Recorded robot episodes
_ _ _
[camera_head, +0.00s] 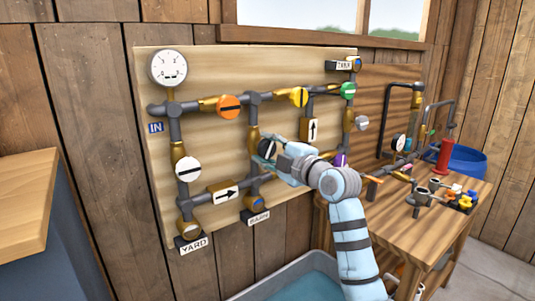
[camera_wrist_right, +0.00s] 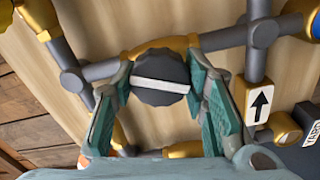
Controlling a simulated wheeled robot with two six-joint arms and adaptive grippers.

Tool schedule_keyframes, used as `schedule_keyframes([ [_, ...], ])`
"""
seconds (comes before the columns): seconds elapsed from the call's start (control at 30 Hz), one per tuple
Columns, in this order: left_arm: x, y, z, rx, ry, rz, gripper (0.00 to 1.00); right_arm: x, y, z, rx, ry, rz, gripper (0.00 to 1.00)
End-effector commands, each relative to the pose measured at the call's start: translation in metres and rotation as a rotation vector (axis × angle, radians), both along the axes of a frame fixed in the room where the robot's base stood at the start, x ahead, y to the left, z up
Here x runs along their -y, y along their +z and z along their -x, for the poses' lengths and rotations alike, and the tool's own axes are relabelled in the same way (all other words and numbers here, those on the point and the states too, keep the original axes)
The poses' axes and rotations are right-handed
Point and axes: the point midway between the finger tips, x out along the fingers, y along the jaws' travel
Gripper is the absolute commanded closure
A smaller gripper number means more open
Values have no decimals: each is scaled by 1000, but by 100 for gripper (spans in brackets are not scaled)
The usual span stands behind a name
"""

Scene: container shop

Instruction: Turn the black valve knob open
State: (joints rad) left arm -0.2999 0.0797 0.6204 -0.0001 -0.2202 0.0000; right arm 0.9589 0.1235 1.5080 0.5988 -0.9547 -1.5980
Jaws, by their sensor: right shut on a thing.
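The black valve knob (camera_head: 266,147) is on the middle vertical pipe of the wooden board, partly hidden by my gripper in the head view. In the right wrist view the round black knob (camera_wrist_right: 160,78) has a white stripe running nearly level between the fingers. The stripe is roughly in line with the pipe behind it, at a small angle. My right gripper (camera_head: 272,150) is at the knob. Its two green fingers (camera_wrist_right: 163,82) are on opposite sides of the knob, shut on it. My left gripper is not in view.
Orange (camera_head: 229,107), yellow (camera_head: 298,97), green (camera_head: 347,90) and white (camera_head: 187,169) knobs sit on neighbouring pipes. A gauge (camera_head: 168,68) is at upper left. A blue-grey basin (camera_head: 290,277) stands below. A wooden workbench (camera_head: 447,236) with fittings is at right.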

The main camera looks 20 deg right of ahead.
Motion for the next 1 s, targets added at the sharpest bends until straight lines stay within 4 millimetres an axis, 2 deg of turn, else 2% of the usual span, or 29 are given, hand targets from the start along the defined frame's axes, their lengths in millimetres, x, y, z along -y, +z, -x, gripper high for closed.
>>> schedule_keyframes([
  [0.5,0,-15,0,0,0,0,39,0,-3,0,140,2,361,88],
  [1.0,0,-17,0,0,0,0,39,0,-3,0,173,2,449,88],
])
_ _ _
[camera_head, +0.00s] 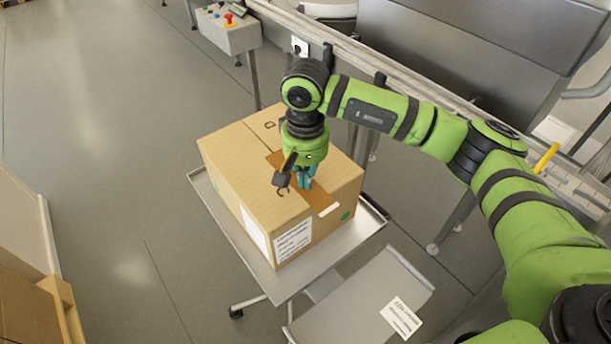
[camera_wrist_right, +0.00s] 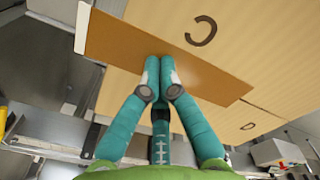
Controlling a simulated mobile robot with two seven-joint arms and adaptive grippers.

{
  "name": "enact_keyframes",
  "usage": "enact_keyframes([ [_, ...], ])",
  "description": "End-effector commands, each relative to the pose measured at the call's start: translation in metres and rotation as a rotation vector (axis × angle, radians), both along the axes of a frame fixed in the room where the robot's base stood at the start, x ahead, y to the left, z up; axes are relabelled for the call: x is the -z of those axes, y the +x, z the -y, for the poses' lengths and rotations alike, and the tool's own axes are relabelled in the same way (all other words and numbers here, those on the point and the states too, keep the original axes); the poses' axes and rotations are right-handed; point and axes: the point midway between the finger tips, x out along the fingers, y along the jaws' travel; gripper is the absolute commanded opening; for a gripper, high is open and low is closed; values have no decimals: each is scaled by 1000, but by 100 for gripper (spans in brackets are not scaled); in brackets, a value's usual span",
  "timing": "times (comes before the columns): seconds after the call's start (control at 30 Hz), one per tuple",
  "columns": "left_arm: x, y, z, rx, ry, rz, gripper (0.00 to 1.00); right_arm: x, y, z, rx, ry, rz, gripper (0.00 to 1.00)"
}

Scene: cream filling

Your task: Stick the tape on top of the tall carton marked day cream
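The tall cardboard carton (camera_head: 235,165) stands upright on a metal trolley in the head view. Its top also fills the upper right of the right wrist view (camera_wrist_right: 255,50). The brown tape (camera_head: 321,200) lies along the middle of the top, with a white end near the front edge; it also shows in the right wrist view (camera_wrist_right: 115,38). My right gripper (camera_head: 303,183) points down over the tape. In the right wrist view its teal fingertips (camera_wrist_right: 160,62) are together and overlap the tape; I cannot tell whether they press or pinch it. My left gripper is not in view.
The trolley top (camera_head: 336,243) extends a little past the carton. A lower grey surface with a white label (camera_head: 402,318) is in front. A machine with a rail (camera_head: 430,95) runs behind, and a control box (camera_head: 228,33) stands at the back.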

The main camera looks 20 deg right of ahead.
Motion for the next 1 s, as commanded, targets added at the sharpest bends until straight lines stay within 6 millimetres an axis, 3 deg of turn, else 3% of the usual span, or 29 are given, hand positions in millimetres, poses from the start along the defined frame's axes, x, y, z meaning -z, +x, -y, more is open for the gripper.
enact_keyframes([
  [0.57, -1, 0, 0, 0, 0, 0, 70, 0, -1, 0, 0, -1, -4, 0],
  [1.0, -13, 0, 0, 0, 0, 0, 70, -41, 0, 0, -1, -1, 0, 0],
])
_ _ _
▸ Goal: List every line from the entries above in which "states" appears.

▸ Result:
Here x runs along their -y, y along their +z and z along their -x, for the poses' lengths and rotations alike, and the tool's own axes are relabelled in the same way (all other words and numbers here, those on the point and the states too, keep the original axes)
  "description": "End-effector commands, each relative to the pose measured at the call's start: translation in metres and rotation as a rotation vector (axis × angle, radians), both along the axes of a frame fixed in the room where the robot's base stood at the start, x ahead, y to the left, z up; axes are relabelled for the call: x is the -z of those axes, y the +x, z the -y, for the poses' lengths and rotations alike, and the tool's own axes are relabelled in the same way (all other words and numbers here, those on the point and the states too, keep the original axes); the poses' axes and rotations are right-handed; point and axes: the point midway between the finger tips, x out along the fingers, y along the jaws' travel; gripper is the absolute commanded opening; for a gripper, high is open and low is closed; values have no decimals: each is scaled by 1000, but by 100 for gripper (spans in brackets are not scaled); in brackets, a value's usual span",

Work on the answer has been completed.